Most parents don’t consider the possibility of not sending their children to school. Every single parent you know has a child in academia and even bringing up the topic of home-schooling sparks heated arguments.
Learning in schools has become the norm, and no one can deny that the education system is a wonderful thing. There are always improvements that can be made to any system, but by and large, children are learning, making friends, and setting themselves up for bright futures.
But if it’s so great, why do anything else? Why deviate from this generally-accepted norm and make all that effort to teach your child at home. Surely they won’t have access to the same quality of learning and resources they would get from a school of qualified teachers. In addition, you’ll have to spend all your time teaching your kid, fitting in learning and lesson plans around your work and other commitments. It sounds like a lot of work. No?
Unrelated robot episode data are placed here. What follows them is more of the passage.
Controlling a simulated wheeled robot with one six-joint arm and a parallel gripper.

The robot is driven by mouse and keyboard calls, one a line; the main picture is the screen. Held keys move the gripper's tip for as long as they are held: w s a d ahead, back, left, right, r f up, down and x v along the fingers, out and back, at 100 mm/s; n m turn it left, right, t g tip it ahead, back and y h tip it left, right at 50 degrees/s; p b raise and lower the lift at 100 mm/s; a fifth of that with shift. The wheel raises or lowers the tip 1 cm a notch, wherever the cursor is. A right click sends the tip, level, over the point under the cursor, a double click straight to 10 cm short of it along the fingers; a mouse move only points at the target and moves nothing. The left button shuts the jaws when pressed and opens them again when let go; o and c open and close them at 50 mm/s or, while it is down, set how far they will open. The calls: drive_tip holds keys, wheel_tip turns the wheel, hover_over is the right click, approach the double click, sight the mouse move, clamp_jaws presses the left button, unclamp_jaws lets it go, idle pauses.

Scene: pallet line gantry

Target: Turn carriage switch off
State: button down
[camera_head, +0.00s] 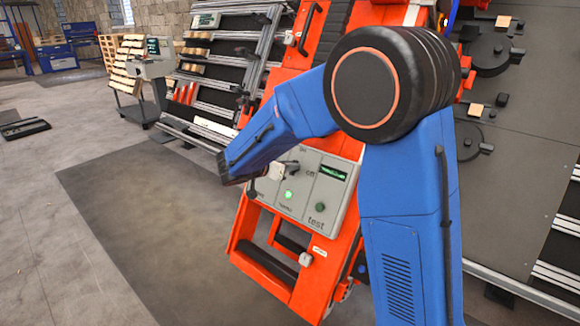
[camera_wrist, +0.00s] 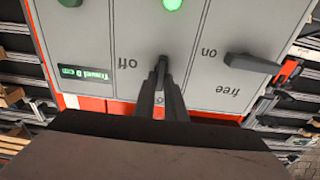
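The grey control panel (camera_head: 325,190) sits on the orange frame and carries the "off" and "on" labels. In the wrist view the panel (camera_wrist: 112,35) appears upside down, with "off" left of my fingers and "on" to the right. My gripper (camera_wrist: 161,75) is at the panel between these labels, its two dark fingers close together around a narrow grey piece, which appears to be the carriage switch (camera_wrist: 162,62). The fingers hide most of the switch, so its exact angle is unclear. In the head view my blue arm partly covers the panel.
A green light (camera_wrist: 172,4) glows on the panel. A dark lever (camera_wrist: 252,63) stands by "free", beside my gripper. A display (camera_wrist: 85,73) reads "Travel 0 cm". A green button (camera_head: 320,207) is above "test". Open floor (camera_head: 130,225) lies to the left.

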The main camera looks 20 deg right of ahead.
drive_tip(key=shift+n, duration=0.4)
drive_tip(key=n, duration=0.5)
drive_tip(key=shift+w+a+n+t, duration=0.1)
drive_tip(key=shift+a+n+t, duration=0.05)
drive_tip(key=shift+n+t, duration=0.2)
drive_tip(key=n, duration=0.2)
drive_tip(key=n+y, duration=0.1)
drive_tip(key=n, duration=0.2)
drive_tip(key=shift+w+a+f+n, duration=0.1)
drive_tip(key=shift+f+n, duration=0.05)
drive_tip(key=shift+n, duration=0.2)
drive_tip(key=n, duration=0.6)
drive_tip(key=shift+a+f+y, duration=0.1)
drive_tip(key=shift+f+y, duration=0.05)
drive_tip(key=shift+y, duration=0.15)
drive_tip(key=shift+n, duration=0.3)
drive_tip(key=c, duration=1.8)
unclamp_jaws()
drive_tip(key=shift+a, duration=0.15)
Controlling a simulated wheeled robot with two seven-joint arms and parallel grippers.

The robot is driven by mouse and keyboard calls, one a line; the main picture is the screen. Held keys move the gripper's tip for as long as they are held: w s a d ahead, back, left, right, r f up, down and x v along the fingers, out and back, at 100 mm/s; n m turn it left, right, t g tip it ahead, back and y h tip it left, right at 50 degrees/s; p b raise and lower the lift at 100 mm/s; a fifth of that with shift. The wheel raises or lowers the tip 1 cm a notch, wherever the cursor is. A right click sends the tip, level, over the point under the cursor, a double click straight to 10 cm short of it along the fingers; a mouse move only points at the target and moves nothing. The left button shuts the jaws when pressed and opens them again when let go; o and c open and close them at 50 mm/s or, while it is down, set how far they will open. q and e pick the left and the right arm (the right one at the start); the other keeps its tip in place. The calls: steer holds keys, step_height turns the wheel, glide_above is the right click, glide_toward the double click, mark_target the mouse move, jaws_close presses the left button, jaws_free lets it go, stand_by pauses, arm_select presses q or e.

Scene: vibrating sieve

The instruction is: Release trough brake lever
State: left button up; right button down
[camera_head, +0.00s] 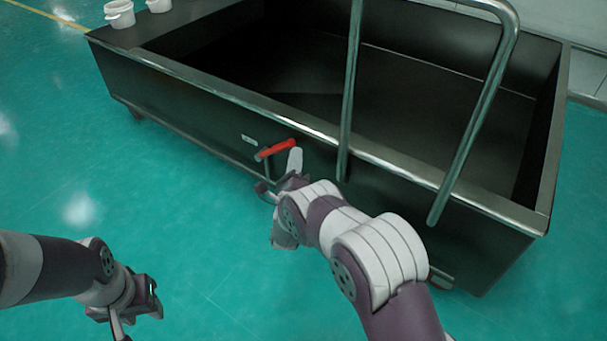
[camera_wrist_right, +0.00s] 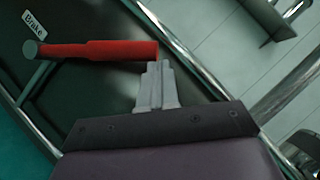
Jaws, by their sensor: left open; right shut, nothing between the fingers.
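The trough (camera_head: 200,92) is a large dark open box on wheels with a steel rim. The brake lever (camera_head: 276,149) has a red handle on the trough's front side wall. In the right wrist view the red handle (camera_wrist_right: 100,50) lies level, beside a white label reading "Brake" (camera_wrist_right: 35,24). My right gripper (camera_head: 294,160) is shut and empty, close to the free end of the red handle. In the right wrist view its fingertips (camera_wrist_right: 158,68) are just below that end; whether they touch cannot be told. My left gripper (camera_head: 150,290) is open and empty, low over the floor, away from the trough.
A bent steel push handle (camera_head: 350,90) rises from the trough's front wall, right of the lever. White buckets (camera_head: 120,14) stand on the trough's far left corner. The green floor (camera_head: 130,190) left of the trough is clear.

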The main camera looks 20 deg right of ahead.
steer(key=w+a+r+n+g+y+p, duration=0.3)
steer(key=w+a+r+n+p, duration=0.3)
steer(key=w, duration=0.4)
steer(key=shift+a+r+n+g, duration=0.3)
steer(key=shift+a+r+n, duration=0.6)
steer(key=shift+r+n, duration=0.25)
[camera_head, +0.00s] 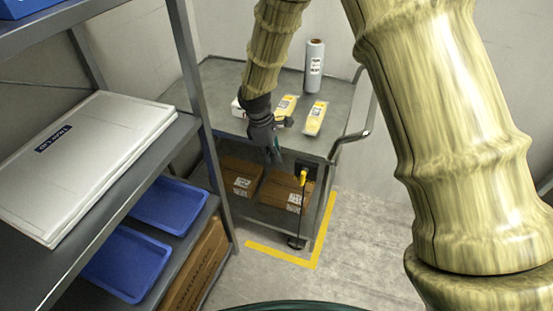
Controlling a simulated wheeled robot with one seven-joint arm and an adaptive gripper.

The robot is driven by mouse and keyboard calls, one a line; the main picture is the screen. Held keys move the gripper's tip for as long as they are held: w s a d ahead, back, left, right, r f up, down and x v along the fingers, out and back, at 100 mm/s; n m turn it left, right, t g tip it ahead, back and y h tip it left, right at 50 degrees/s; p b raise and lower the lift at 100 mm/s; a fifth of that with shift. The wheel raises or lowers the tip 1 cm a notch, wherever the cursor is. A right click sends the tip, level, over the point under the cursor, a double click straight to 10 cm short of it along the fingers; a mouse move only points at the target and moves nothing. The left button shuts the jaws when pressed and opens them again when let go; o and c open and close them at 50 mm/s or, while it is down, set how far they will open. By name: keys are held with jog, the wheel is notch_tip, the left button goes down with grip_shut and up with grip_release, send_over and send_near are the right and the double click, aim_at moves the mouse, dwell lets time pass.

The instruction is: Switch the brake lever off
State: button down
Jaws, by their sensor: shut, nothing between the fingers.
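The brake lever (303,178) has a yellow handle and sits on a dark plate at the front right corner of the grey cart (221,82). A thin dark rod or cable runs from it down to the caster near the floor. My gripper (274,158) is dark grey, points downward and is shut and empty. It is at the cart's front edge, a little left of and above the lever, and looks apart from it. The exact depth gap cannot be told from this view.
Yellow-labelled packs (314,118) and a wrapped roll (314,66) stand on the cart top. Cardboard boxes (241,177) lie on its lower shelf. A grey shelf rack with a white case (88,160) and blue trays (128,262) is at left. Yellow tape (283,257) marks the floor.

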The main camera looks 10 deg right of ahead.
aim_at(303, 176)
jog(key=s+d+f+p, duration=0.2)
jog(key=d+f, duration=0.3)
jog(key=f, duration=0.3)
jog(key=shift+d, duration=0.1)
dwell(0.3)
Those who criticise home learning rarely see the bigger picture. There are so many great reasons to consider homeschooling your child, both for their benefit and yours. Here are five reasons that might convince you it’s a good idea.
Schools are subject to strict rules, routines, and deadlines. Although this is essential for keeping hundreds of children in check, home-schooling one or two children can allow a lot more flexibility. This way you can fit your child’s learning around other important commitments.
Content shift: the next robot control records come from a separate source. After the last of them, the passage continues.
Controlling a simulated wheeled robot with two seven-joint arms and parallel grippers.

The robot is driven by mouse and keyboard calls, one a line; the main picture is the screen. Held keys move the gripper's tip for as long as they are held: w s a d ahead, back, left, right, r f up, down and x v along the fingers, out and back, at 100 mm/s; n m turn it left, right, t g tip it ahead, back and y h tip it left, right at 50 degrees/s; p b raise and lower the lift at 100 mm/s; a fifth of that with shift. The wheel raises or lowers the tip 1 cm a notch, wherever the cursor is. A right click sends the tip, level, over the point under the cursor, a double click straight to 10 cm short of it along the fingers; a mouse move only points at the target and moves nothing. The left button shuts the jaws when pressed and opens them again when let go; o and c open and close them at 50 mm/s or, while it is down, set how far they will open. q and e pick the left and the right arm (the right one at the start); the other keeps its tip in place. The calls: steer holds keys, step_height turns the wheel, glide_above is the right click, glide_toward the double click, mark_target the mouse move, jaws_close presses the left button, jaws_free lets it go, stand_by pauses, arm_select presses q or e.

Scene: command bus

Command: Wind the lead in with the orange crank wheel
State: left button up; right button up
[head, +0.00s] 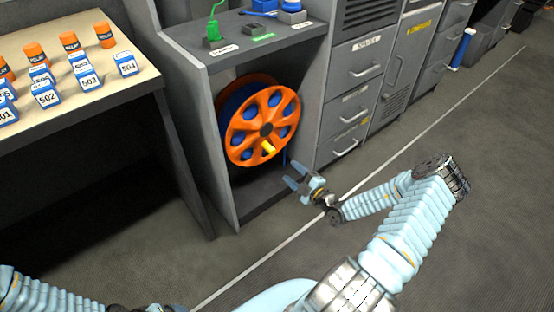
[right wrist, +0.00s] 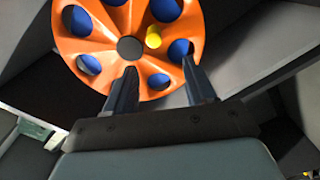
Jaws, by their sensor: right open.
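The orange crank wheel (head: 250,112) stands upright in an open grey cabinet bay, with blue showing through its round holes. A yellow crank handle (head: 268,147) sticks out from its lower part. My right gripper (head: 289,172) is open and empty, in front of the cabinet, below and right of the handle. In the right wrist view the wheel (right wrist: 98,44) fills the upper middle, and the handle (right wrist: 153,38) lies beyond the open fingers (right wrist: 160,80), between them and apart from them. My left gripper is not visible.
A beige table (head: 60,103) with blue numbered blocks (head: 86,80) and orange cylinders (head: 69,41) stands at the left. Grey drawers (head: 352,97) adjoin the bay on the right. The cabinet's side walls flank the wheel. The floor in front is clear, crossed by a white line.

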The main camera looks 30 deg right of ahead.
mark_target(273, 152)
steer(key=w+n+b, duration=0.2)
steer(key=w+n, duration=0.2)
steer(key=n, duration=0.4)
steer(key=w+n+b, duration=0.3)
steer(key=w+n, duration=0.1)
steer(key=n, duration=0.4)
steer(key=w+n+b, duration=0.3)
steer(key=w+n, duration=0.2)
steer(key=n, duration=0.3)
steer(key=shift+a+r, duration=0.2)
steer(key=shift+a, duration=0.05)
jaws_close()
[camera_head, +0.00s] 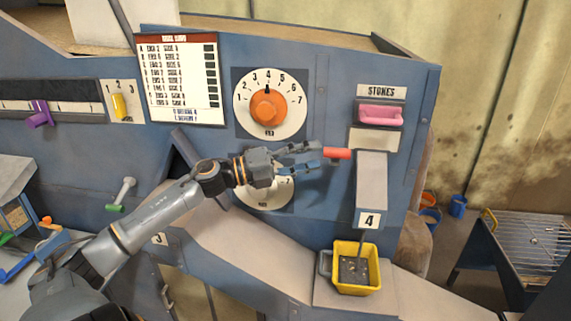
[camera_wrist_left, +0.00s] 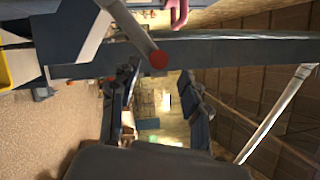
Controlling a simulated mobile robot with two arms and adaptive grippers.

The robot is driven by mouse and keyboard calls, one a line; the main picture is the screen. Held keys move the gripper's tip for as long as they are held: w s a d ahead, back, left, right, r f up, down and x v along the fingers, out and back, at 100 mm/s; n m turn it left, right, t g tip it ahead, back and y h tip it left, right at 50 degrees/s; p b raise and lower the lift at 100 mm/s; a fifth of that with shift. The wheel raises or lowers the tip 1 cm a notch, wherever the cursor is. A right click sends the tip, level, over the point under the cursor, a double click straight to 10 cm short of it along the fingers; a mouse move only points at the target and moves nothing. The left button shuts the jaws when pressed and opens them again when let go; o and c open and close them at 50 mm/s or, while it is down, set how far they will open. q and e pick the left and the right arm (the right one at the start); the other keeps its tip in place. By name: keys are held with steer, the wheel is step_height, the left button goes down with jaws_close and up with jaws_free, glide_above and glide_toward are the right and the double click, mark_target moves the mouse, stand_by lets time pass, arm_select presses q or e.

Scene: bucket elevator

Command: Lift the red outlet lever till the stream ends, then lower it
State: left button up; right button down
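The red outlet lever handle (camera_head: 337,153) sticks out to the left from the top of the grey outlet chute (camera_head: 371,185). In the left wrist view its round red end (camera_wrist_left: 158,59) shows between and beyond the fingertips. My left gripper (camera_head: 314,155) is open, with its fingertips just left of the handle; I cannot tell whether they touch it. It also shows open in the wrist view (camera_wrist_left: 158,78). A thin grey stream (camera_head: 362,241) falls from the chute, marked 4, into a yellow bucket (camera_head: 342,286) holding dark material. My right gripper is not in view.
A white dial with an orange knob (camera_head: 268,107) is above my left gripper, and another dial (camera_head: 264,198) is partly behind it. A ledge (camera_head: 325,292) holds the bucket. Blue buckets (camera_head: 458,206) stand at right.

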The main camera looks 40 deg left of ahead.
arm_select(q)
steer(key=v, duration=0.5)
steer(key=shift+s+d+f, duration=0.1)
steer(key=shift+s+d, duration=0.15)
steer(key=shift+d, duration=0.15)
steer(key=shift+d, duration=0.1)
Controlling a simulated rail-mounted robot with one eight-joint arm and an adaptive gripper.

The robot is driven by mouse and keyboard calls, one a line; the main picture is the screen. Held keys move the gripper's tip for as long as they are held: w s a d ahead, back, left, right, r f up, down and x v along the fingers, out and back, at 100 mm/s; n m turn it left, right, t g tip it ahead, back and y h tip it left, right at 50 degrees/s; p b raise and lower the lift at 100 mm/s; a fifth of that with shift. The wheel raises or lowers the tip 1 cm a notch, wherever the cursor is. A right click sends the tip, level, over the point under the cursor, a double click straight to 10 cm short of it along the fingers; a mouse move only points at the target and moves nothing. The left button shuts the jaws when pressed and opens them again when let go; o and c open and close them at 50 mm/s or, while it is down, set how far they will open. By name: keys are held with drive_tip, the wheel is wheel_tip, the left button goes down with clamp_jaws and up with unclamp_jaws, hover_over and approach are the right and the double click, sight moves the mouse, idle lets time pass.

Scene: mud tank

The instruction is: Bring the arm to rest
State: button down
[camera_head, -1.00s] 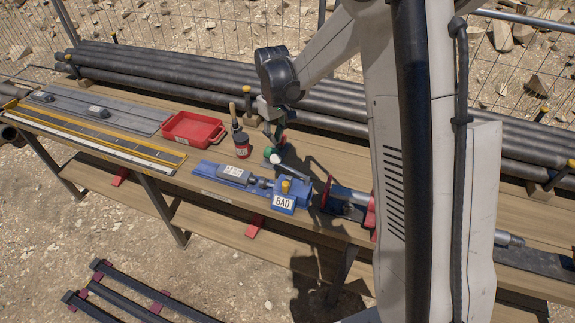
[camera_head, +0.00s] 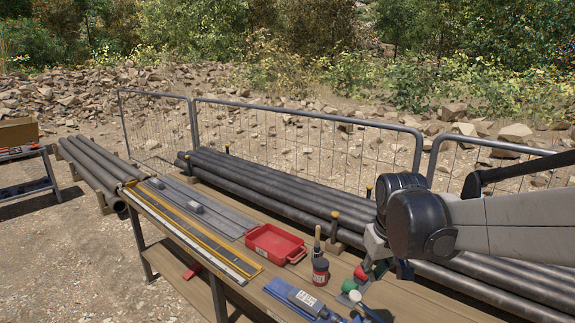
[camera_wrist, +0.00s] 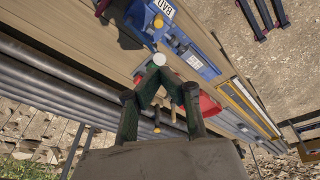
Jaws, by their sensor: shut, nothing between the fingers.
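My arm reaches in from the right in the head view, its dark wrist joint above the wooden bench (camera_head: 400,297). My gripper (camera_wrist: 157,74) shows in the wrist view as two dark green fingers drawn together at their tips, with nothing held. A small white disc shows right at the tips; I cannot tell whether it touches them.
Behind the gripper lie long grey pipes (camera_head: 270,185) and a mesh fence (camera_head: 300,140). A red tray (camera_head: 274,244) and a blue tool (camera_head: 300,298) are on the bench. In the wrist view a blue block (camera_wrist: 198,62) lies past the fingertips. Open air is above the bench.

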You don’t have to stick to a Monday-Friday, 8 am to 3 pm schedule. You find the times that work best for your child’s learning and make time for other activities like physical exercise and hobbies.
A single home-schooled pupil will benefit from a great deal more attention than if they were just one of a hundred kids at school. As a teacher and parent, you will have a clear view of exactly how well they are doing and be able to adapt your teaching to focus on them.
It doesn’t matter whether they are ahead or behind the curriculum, as you are the one setting it.
Why should your child be constrained to the school curriculum? If you don’t feel like your child needs to learn about Henry the 8th or study French conjugations, you can put less emphasis on these areas.
Instead, you could put more focus onimportant life skills such as managing finances, looking after your health, and learning to cook.
Putting a child through school is expensive. By teaching them from home you will save a colossal amount of money in the long run. Aside from things like your heating bills, exercise books, and kids’ pencil cases, there are very few expenses when it comes to home-schooling.
Mental health benefits
Schools can sometimes be detrimental to a child’s mental health. If they have a condition that holds them back, such as dyslexia or social anxiety, home is a safe, comforting environment devoid of judgement and stress.
You can focus your teaching on boosting their mental well-being as well as their knowledge, and they will grow up to be well-adjusted, confident adults.